→ **Goal**: Starting with the line that contains "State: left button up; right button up", write out each line through the end of the listing, unchanged. Output nothing else.

→ **Given information**:

#####

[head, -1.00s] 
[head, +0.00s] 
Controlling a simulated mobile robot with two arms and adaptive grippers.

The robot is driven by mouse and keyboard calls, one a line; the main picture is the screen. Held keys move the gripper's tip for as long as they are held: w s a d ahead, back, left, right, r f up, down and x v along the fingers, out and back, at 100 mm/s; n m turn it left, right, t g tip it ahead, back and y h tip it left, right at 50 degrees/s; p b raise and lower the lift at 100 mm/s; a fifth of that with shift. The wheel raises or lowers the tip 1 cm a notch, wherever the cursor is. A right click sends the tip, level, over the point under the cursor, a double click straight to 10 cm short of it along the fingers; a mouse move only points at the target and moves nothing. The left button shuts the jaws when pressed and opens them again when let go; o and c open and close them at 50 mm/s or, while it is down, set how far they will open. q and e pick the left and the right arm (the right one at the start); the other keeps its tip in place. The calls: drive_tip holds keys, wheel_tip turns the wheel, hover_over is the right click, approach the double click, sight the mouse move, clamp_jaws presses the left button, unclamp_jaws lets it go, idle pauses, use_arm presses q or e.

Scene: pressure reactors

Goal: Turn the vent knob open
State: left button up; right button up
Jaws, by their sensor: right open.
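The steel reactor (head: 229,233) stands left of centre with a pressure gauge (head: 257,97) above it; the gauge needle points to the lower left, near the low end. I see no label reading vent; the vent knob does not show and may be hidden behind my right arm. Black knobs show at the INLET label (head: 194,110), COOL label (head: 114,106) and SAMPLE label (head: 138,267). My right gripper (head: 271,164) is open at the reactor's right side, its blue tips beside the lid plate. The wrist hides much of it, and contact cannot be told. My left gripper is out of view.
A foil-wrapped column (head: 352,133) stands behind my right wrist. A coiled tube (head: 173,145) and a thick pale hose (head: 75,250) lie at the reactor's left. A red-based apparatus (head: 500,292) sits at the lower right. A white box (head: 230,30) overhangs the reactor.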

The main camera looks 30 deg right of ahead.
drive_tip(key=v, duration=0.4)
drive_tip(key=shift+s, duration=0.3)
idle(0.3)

#####

→ **The reply**:
State: left button up; right button up
Jaws, by their sensor: right open.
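The steel reactor (head: 229,233) stands left of centre with a pressure gauge (head: 257,97) above it; the gauge needle points to the lower left, near the low end. I see no label reading vent; the vent knob does not show and may be hidden behind my right arm. Black knobs show at the INLET label (head: 194,110), COOL label (head: 114,106) and SAMPLE label (head: 138,267). My right gripper (head: 271,164) is open at the reactor's right side, its blue tips beside the lid plate. The wrist hides much of it, and contact cannot be told. My left gripper is out of view.
A foil-wrapped column (head: 352,133) stands behind my right wrist. A coiled tube (head: 173,145) and a thick pale hose (head: 75,250) lie at the reactor's left. A red-based apparatus (head: 500,292) sits at the lower right. A white box (head: 230,30) overhangs the reactor.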

The main camera looks 30 deg right of ahead.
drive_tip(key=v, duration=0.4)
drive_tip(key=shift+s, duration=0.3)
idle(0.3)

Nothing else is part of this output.